Now that Cordelia is well into her second month, and starting to begin to edge into consciousness, the need to educate her is starting to weigh heavily on my brain. I’ve been talking to her constantly ever since she came out, but I’ve been talking like I talk normally. Long sentences with lots of obscenities. Lately, I’ve been making an effort to talk in a more accessible way.

This means, basically, that when she looks at me, I say daddy a lot. Daddy. Daddy. Daaaaady. It may be her first word. If it, and not mommy, is the first word out of her mouth. I WIN.

My wife saw me doing this, and so she took Cordelia into her arms and started to say the same thing: “Daddy. Daddy. Daaady.” And I’m, like, “What sort of weird, fucked up, gender-bending, Greenwich Village shit is this?” So she now says “Mommy” to Cordelia, until I’m not around.

Sometimes, after saying “Daddy” a bunch of times, my daughter gets this look on her face.

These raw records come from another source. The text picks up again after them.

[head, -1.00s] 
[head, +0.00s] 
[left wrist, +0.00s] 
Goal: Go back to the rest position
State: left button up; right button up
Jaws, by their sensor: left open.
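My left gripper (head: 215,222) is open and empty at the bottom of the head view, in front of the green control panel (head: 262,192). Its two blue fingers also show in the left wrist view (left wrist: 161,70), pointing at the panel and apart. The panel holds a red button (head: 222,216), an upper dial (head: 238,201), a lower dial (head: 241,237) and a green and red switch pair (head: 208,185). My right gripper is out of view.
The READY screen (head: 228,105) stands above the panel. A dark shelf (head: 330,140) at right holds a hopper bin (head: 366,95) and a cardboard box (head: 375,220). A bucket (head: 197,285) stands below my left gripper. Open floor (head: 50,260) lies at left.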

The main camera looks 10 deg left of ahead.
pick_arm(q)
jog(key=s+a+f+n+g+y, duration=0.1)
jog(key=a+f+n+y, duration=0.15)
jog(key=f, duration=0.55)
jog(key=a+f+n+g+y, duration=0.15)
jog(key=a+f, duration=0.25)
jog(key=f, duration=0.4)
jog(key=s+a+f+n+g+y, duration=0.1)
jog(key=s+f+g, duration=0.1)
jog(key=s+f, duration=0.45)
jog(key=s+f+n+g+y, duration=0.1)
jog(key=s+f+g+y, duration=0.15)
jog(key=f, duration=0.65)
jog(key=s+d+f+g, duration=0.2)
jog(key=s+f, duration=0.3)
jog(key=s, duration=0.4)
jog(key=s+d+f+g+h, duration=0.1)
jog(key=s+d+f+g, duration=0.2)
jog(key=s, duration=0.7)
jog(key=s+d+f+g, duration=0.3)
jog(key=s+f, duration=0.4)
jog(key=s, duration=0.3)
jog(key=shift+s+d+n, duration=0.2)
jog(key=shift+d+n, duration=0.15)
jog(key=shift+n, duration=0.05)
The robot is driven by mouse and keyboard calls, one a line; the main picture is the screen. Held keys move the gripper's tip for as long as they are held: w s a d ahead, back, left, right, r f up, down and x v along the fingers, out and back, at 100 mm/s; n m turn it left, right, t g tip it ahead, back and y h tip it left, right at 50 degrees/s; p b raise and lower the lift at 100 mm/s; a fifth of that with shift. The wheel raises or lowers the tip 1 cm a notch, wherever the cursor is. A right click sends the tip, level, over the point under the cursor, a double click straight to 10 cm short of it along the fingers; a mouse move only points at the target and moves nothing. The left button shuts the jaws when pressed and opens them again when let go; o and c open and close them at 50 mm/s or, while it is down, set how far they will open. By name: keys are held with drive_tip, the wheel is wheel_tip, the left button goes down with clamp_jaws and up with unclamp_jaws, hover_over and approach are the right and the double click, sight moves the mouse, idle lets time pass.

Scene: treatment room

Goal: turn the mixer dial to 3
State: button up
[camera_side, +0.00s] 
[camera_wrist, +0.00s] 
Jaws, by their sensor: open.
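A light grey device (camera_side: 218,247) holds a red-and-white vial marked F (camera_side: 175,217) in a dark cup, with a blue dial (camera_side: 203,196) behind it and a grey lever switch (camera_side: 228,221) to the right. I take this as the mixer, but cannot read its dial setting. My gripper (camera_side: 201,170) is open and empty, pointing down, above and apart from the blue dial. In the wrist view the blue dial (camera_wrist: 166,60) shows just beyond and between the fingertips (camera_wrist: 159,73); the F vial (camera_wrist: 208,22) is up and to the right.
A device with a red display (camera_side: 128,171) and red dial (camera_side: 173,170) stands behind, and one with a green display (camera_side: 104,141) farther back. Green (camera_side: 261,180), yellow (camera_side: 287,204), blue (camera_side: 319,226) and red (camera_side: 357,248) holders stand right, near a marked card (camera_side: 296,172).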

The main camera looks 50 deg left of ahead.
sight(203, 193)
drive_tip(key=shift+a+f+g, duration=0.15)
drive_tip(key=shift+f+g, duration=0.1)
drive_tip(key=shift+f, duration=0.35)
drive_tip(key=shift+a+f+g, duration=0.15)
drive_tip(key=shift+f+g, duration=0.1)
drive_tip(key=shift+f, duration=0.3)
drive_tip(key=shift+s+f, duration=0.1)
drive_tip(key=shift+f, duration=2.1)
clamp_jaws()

I know it’s just my imagination, that it’s just a random twisting of her facial muscles, but I would swear that this irritated look is designed to say, “Yes. Daddy. I get it! Retard.”

Baby’s First “Smile”

Speaking of random twisting of the facial muscles, Cordelia is smiling frequently now. There’s no real rhyme or reason to it. She smiles when she sees daddy. She smiles when she’s about to poo. She smiles when she’s about to start screaming.

I feel I should be doing something to communicate to her that she should smile when she is happy. So, whenever she smiles, I lurch forward, rub her belly, and say in a loud, happy voice, “Is that a smile? Is THAT at SMIIIIILE? You’re such a good girl! A GOOOOOOD GIIIIIRRRRLLLLL!”

I strongly suspect that this scares the shit out of her. She smiles a lot less now. I think I am training her to never smile. I’m learning the error of my ways, though. The next time she smiles, I’m going to put her down and run out of the room.

College Fund

I’ve started doing research into college funds. This is so unredeemably complex and horrible that I can think of absolutely nothing funny to say about it.

My Current Fond Fantasy

I want to get a tape recorder and tape one of her loud, fussy screaming jags. Then I’ll save the tape until she’s fifteen. Then, late one night, I’ll sneak into her room, play the tape at full volume, blast her ass out of bed, and scream, “How do YOU like it?”

I can’t be the only person who has thought of this.